Description of the task: Leaving the pictures aside, transcribe every line below exactly.

[Start of Raw data]

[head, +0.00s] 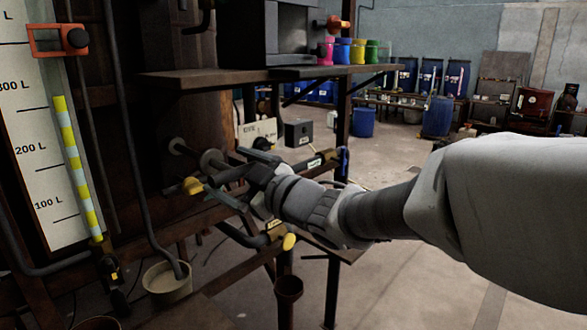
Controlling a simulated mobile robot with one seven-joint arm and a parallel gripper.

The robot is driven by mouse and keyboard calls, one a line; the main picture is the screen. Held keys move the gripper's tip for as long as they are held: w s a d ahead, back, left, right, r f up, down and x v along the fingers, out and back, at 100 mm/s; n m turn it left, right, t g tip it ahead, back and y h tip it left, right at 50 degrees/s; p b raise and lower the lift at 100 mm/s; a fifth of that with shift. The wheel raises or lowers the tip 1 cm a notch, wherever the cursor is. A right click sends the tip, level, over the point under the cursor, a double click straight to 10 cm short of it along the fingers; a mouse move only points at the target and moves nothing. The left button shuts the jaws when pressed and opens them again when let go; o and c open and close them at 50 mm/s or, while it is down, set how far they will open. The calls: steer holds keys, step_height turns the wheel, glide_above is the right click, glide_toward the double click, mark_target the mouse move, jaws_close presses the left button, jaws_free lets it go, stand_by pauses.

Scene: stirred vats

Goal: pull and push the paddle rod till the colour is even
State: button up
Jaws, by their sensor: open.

[End of Raw data]

Response to the task:
[head, +0.00s] 
Controlling a simulated mobile robot with one seven-joint arm and a parallel gripper.

The robot is driven by mouse and keyboard calls, one a line; the main picture is the screen. Held keys move the gripper's tip for as long as they are held: w s a d ahead, back, left, right, r f up, down and x v along the fingers, out and back, at 100 mm/s; n m turn it left, right, t g tip it ahead, back and y h tip it left, right at 50 degrees/s; p b raise and lower the lift at 100 mm/s; a fifth of that with shift. The wheel raises or lowers the tip 1 cm a notch, wherever the cursor is. A right click sends the tip, level, over the point under the cursor, a double click straight to 10 cm short of it along the fingers; a mouse move only points at the target and moves nothing. The left button shuts the jaws when pressed and opens them again when let go; o and c open and close them at 50 mm/s or, while it is down, set how far they will open. The calls: steer holds keys, step_height turns the wheel, glide_above is the right click, glide_toward the double click, mark_target the mouse move, jaws_close presses the left button, jaws_free lets it go, stand_by pauses.

Scene: stirred vats

Goal: pull and push the paddle rod till the colour is even
State: button up
Jaws, by their sensor: open.

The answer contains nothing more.